As sentenças proferidas pelos juízes da Corte Interamericana de Direitos Humanos (CIDH) têm natureza de títulos executivos judiciais, porque emanadas de um órgão judiciário internacional cuja função é analisar, julgar e condenar situações claras de violações de direitos humanos cometidas em países sujeitos à sua jurisdição. Nesse sentido, a Convenção Americana sobre Direitos Humanos (Pacto de San José da Costa Rica) estabelece: “Art. 67. A sentença da Corte será definitiva e inapelável (...)” e “Art. 68.1. Os Estados-Partes na Convenção comprometem-se a cumprir a decisão da Corte em todo caso em que forem partes.”
Portanto, havendo condenação de nosso país pela Corte Interamericana de Direitos Humanos, essa sentença dirige-se ao Estado como um todo, abrangendo os Poderes Executivo, Legislativo e Judiciário.

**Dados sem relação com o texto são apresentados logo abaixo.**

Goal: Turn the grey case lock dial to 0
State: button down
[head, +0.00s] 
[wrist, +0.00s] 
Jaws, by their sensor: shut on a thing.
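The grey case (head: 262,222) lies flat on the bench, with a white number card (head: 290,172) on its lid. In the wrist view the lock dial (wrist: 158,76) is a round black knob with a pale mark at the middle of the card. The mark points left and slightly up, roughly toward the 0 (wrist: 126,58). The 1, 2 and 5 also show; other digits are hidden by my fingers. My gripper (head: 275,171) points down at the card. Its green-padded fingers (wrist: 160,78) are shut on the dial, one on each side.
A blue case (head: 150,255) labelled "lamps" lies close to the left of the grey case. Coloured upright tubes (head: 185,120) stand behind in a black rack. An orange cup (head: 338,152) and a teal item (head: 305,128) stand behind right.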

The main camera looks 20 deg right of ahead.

Hoje, as violações dos direitos humanos se fazem sentir de modo mais eloquente nas decisões monocráticas de ministros do Supremo Tribunal Federal e, embora haja um número considerável de representações protocoladas junto à CIDH contra essas decisões, ainda não houve pronunciamento definitivo por parte daquele tribunal.

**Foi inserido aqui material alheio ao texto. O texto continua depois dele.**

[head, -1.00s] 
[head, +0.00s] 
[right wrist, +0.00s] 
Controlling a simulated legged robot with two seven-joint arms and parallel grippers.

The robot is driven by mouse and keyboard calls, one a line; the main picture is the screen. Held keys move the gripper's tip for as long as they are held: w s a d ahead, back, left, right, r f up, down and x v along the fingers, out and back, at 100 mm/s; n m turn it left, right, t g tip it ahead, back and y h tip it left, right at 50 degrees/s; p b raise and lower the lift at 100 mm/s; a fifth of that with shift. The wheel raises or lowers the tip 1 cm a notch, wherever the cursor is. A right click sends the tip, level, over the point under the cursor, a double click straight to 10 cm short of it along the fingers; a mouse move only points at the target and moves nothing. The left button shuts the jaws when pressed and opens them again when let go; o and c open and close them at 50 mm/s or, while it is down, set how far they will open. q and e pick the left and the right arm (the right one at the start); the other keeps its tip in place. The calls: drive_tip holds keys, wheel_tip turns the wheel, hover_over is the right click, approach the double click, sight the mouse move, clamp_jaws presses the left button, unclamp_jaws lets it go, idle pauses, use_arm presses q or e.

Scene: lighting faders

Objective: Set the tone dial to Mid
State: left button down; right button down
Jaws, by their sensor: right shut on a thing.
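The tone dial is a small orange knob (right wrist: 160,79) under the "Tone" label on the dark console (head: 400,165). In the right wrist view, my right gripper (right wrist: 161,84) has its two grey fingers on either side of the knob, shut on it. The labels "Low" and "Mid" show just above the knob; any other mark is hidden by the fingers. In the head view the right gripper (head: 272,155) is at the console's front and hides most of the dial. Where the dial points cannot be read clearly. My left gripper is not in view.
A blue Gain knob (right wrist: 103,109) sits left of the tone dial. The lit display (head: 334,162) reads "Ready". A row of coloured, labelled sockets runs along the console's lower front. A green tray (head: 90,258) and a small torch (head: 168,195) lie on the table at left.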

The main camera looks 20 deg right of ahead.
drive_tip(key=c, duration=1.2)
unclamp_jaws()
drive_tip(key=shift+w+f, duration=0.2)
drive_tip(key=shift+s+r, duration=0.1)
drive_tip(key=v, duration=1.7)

À guisa de conclusão, remete-se à célebre frase de Rui Barbosa: “A pior ditadura é a ditadura do Poder Judiciário. Contra ela, não há a quem recorrer”. É preciso considerar que a frase de Rui Barbosa teve lugar em outro contexto político-jurídico. Hoje, no estágio atual de evolução do Direito Internacional, é de todo possível e até recomendável que toda e qualquer decisão que venha a ser proferida por membro do Poder Judiciário Brasileiro e cujo conteúdo atente contra os direitos fundamentais da pessoa humana, seja objeto de revisão e de modificação por uma Corte internacional, garantindo-se, assim, o pleno exercício dos direitos e liberdades e o restabelecimento do Estado de Direito.
Afonso Grisi Neto é mestre em Direito pela USP, doutor em Ciências Sociais pela PUC e procurador federal.